*Set exercise*
All of the material should be reproduced exactly, with pictures left out.

*Material*
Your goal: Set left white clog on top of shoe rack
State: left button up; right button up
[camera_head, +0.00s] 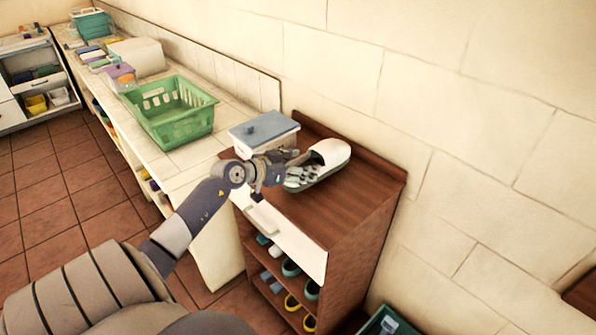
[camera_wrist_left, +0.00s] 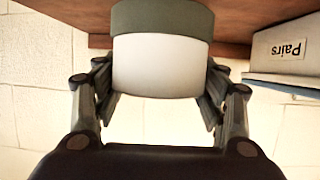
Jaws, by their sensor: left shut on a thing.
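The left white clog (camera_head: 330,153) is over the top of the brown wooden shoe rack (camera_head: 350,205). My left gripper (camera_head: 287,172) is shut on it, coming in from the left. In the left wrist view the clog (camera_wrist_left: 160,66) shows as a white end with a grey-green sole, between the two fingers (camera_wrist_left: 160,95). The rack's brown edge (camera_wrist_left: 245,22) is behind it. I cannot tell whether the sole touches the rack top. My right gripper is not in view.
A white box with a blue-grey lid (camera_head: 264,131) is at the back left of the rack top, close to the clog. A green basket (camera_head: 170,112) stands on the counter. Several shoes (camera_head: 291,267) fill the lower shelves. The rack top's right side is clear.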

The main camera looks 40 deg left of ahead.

*Solution*
Your goal: Set left white clog on top of shoe rack
State: left button up; right button up
[camera_head, +0.00s] 
[camera_wrist_left, +0.00s] 
Jaws, by their sensor: left shut on a thing.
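The left white clog (camera_head: 330,153) is over the top of the brown wooden shoe rack (camera_head: 350,205). My left gripper (camera_head: 287,172) is shut on it, coming in from the left. In the left wrist view the clog (camera_wrist_left: 160,66) shows as a white end with a grey-green sole, between the two fingers (camera_wrist_left: 160,95). The rack's brown edge (camera_wrist_left: 245,22) is behind it. I cannot tell whether the sole touches the rack top. My right gripper is not in view.
A white box with a blue-grey lid (camera_head: 264,131) is at the back left of the rack top, close to the clog. A green basket (camera_head: 170,112) stands on the counter. Several shoes (camera_head: 291,267) fill the lower shelves. The rack top's right side is clear.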

The main camera looks 40 deg left of ahead.

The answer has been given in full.